UK media issues almost daily reports of alcohol-fuelled violence at licensed premises between highly intoxicated people. The majority would garner national media condemnation and whopping infringement notices for the venues were they to occur in Australia.

The past week has seen at least five articles in national publications, relaying occurrences of mass brawls, glassings and one-punch deaths.

18 January – the Daily Mail ran the story of a British man that died of wounds sustained at a Spanish pub, after being injured to the face, neck and chest with a broken bottle. Two men and a woman – believed to be also British – have been arrested and are being questioned by local authorities.

19 January – the Mirror UK had the story of a banker and graduate of elite university Durham who had a large part of his ear bitten off in a packed London bar. The highly intoxicated six-foot-three banker had been drinking for 11 hours, and CCTV showed him pushing and striking another man, before aggressively pulling the man toward him by the neck to hear what he had to say. He was reported to have said “get out of the way, brownie” before appearing to raise a fist, at which point the other man bit his ear. The banker denied any provocation. His assailant pleaded not guilty to inflicting grievous bodily harm with intent.
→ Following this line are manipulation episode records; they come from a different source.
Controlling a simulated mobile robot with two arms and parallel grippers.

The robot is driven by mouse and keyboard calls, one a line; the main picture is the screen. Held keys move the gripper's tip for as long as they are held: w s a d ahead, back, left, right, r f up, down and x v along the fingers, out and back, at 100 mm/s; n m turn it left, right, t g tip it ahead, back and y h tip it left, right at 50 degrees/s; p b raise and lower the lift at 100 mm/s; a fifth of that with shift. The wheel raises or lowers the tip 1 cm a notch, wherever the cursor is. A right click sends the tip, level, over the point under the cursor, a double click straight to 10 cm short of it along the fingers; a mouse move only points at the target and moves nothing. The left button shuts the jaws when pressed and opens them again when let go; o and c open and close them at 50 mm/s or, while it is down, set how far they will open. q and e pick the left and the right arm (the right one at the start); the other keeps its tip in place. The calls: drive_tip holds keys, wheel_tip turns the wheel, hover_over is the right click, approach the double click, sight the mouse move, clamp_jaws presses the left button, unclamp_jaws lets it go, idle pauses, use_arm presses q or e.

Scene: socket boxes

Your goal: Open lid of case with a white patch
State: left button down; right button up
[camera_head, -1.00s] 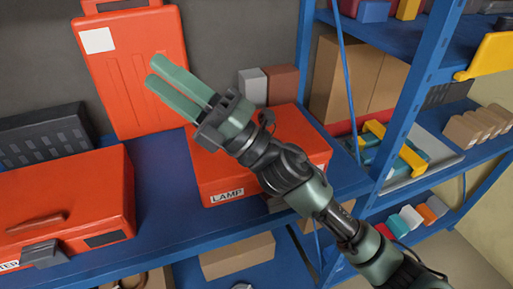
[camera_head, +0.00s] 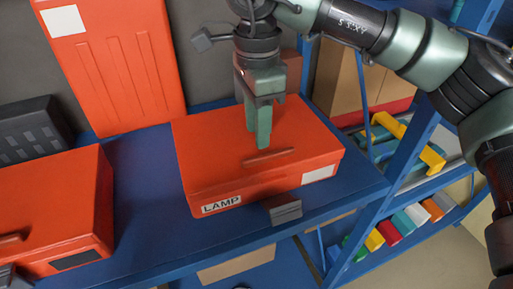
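A red case labelled LAMP (camera_head: 188,165) lies shut on the blue shelf, with a white patch (camera_head: 319,173) at the right of its front. A grey latch (camera_head: 284,209) sits at its front edge and a slim handle (camera_head: 268,156) shows near the front of the lid. My right gripper (camera_head: 262,143) points down over the lid, just behind this handle. Its fingers overlap in this view, so their opening is unclear, and I cannot tell whether they touch the lid. My left gripper is not in view.
A red case (camera_head: 115,65) stands upright behind, also with a white patch (camera_head: 64,20). Another red case (camera_head: 50,205) with a dark patch lies at left, near a black case (camera_head: 36,128). A blue rack (camera_head: 405,165) is at right. Bare shelf (camera_head: 142,190) separates the lying cases.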

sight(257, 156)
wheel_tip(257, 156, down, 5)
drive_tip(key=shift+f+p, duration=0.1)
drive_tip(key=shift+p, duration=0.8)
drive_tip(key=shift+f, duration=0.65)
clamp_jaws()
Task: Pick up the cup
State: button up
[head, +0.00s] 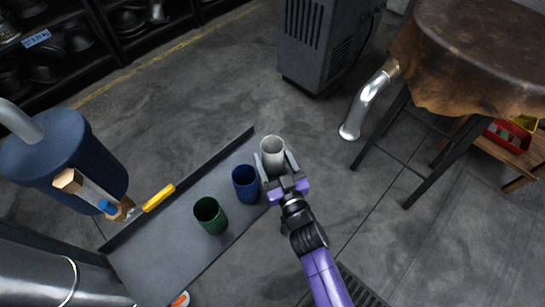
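Three cups show in the head view: a pale grey-white cup (272,148), a dark blue cup (246,185) and a green cup (209,217). All three look upright with open tops. The blue and green cups stand on a grey flat surface (165,240). My gripper (274,163) is at the white cup, with one finger on each side of it. I cannot tell whether the fingers press on it or only straddle it. The white cup's lower part is hidden by my gripper, so whether it rests on the surface's right end is unclear.
The blue cup is close to the left of my gripper. A yellow-handled tool (158,197) lies toward the surface's left end, near a dark blue drum (62,160). A leather-topped stand (480,50) and a silver pipe (365,105) are at the right.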

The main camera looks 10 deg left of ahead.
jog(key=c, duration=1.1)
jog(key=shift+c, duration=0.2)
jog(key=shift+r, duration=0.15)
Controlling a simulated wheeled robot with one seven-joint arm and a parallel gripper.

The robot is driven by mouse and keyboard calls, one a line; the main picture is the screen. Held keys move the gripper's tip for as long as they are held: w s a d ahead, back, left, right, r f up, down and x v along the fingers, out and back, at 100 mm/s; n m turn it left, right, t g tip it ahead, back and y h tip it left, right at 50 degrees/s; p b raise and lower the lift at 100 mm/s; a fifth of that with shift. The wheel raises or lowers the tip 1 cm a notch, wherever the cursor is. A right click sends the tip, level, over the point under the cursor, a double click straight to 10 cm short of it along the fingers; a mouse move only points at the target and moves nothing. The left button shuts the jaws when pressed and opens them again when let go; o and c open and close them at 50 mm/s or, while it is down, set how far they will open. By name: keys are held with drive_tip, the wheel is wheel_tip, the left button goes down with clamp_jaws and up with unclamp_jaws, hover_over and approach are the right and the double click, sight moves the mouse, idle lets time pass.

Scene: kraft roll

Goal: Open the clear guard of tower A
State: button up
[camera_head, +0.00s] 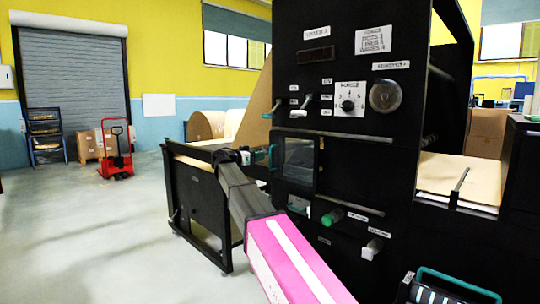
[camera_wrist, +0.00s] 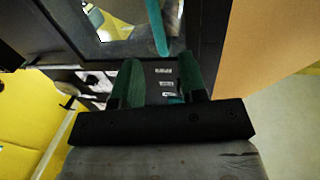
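The clear guard (camera_head: 299,161) is a dark-framed transparent window on the front of the black tower (camera_head: 345,90). It looks flat against the tower face. A teal bar handle (camera_head: 273,157) stands at its left edge. My gripper (camera_head: 257,156) is at the left of the guard, by this handle. In the wrist view, my gripper's two green fingers (camera_wrist: 160,62) are apart. The teal handle (camera_wrist: 157,25) lies just beyond and between the fingertips; I cannot tell whether they touch it. The guard's pane (camera_wrist: 110,22) shows at the top left.
A dial (camera_head: 348,104), switches and a round gauge (camera_head: 385,96) sit above the guard. A low black frame (camera_head: 200,200) stands left. Open floor (camera_head: 90,235) lies further left.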

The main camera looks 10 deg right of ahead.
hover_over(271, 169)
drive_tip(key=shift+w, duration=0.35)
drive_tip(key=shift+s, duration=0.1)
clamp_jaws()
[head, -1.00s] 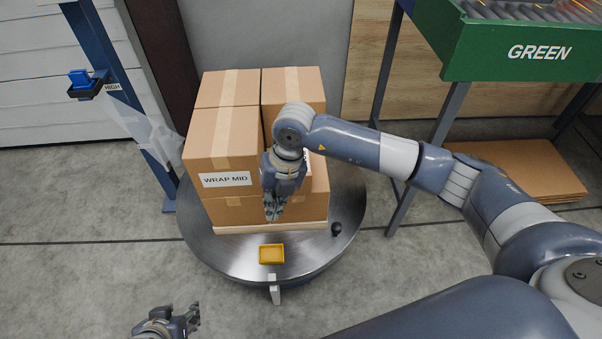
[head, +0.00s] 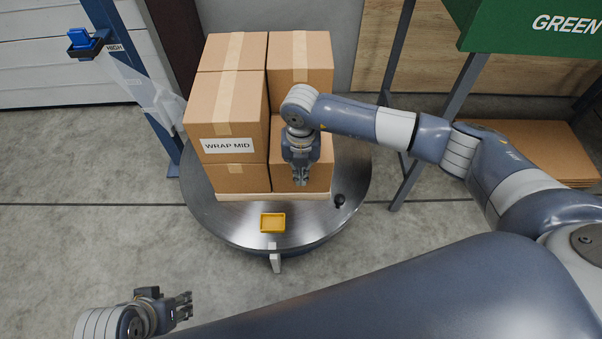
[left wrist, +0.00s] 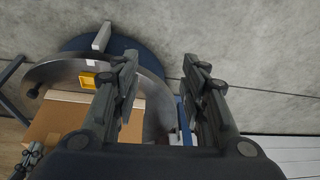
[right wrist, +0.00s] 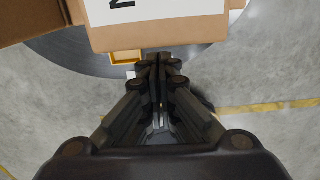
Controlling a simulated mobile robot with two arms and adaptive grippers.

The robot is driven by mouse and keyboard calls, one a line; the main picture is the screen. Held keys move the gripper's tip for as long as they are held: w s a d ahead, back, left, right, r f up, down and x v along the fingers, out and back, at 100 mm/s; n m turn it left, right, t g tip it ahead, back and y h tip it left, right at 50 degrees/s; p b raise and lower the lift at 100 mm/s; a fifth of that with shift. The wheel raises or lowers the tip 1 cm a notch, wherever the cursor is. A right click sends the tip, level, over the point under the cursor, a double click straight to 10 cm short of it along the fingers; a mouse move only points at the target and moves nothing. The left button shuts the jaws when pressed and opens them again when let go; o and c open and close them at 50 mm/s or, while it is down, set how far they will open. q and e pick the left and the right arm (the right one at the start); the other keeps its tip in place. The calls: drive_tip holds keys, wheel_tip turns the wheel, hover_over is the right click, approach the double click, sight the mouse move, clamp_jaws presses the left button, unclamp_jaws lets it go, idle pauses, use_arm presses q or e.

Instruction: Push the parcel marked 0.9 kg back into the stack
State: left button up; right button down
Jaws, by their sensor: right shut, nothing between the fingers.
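The stack of brown taped cartons stands on a pallet (head: 245,197) on a round turntable. The carton at its lower right front (head: 320,174) is partly hidden behind my right arm; its label does not show in the head view, and I cannot read 0.9 kg anywhere. My right gripper (head: 301,182) is shut and empty, pointing down in front of that carton; I cannot tell whether they touch. The right wrist view shows its closed fingers (right wrist: 160,62) below a carton with a cut-off white label (right wrist: 150,10). My left gripper (head: 187,304) is open and empty; its spread fingers (left wrist: 165,85) show in the left wrist view.
The carton labelled WRAP MID (head: 228,146) is on the stack's left. The turntable (head: 225,225) bears a yellow tray (head: 272,223) and a black knob (head: 339,200). A blue post (head: 125,60) stands left, a green-sided conveyor (head: 530,25) right. Floor in front is clear.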

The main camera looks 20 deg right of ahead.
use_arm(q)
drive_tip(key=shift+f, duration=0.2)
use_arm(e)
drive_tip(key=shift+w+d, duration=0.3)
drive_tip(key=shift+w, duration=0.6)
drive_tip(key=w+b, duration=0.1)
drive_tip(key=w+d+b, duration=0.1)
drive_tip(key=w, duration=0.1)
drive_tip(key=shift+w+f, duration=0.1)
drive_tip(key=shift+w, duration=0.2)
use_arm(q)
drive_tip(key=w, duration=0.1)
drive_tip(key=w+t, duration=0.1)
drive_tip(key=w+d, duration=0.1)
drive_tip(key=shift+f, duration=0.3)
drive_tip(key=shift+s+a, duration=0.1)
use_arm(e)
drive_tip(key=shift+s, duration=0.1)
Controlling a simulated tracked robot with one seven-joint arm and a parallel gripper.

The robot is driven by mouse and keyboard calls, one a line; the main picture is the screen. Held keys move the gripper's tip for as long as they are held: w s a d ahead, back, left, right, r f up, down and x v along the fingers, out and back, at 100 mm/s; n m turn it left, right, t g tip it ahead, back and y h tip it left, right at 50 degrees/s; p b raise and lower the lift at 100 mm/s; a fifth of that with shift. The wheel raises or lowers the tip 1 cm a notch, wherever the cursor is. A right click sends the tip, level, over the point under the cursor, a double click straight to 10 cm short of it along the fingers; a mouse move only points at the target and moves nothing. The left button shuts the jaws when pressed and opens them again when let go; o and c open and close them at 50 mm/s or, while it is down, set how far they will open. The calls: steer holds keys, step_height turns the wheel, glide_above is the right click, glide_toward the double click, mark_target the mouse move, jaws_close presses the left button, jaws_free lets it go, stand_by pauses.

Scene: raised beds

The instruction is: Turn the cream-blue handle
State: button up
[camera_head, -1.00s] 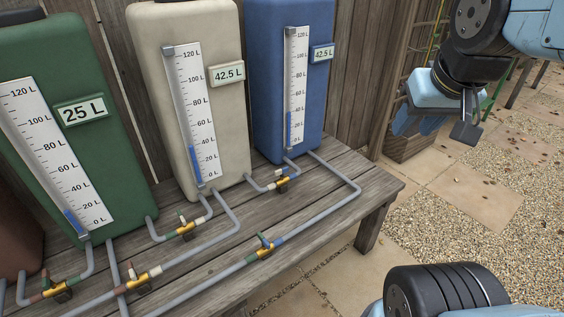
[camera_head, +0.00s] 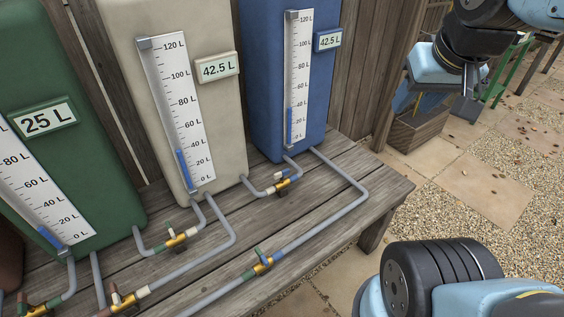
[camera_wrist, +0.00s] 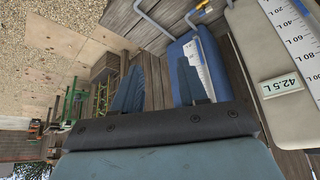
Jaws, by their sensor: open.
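The cream-blue handle (camera_head: 282,174) sits on a brass valve (camera_head: 283,186) in the short grey pipe between the cream tank (camera_head: 222,120) and the blue tank (camera_head: 262,80). In the wrist view, part of this valve (camera_wrist: 204,8) shows small at the top edge; its handle is unclear there. My gripper (camera_head: 420,98) hangs to the right of the bench in the head view, well apart from the handle. In the wrist view my gripper (camera_wrist: 158,80) is open, its two blue fingers spread with nothing between them.
A green-blue handle (camera_head: 260,252) and valve stand on the longer front pipe. Another valve (camera_head: 177,240) lies by the green tank (camera_head: 110,195). A wooden bench (camera_head: 355,165) carries the tanks. A wooden planter (camera_head: 415,132) stands behind my gripper. Paving right of the bench is clear.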

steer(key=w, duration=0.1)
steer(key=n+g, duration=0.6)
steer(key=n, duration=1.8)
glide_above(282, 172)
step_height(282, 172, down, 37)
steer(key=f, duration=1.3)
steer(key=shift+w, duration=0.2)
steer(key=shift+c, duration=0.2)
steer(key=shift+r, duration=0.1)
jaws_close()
19 January – the Manchester Evening News reported on the trial of a man that killed another man with a cowardly punch from behind, which had caused him to fall and sustain serious head injuries. The man on trial had gotten involved in an argument that began after his friend knocked over a drink belonging to the second man’s girlfriend. The victim had been asked to leave, which he did, but was followed out of the pub, where he was struck. The attacker was jailed for six years for the incident, and his two mates also jailed for helping him escape the scene and deceiving police.

20 January – the Daily Mail told of the mass trial of 11 men and one women, who had all been charged with violent disorder after a brawl at a Christening party at a Stockport pub. Police report punches, kicks and furniture were thrown during the melee. Only one defendant pleaded guilty to the charge, with all others pleading not guilty or not entering any plea. All have been released on bail pending sentencing and further hearings.

21 January – the Irish Examiner published a sorry tale of 14 men from two families that were facing charges of violent disorder following an incident at a pub in Mullingar on St Patrick’s Day. The Gardai – Ireland’s police force – described the scene as “mayhem”, with blood, glass and upturned furniture littering the scene. Eighteen Gardai attended the pub, which Inspector Hughes said was known as “the slaughterhouse”. All defendants have been released on bail. Judge Hughes, of Mullingar District Court, noted the cost to the community and court resources. He also reportedly said that the pub’s management had “been transferred”¹ since the incident.

“The whole thing is a joke, an absolute joke.”

 

¹ This was the only reference made to the management of operation of the venue throughout the articles.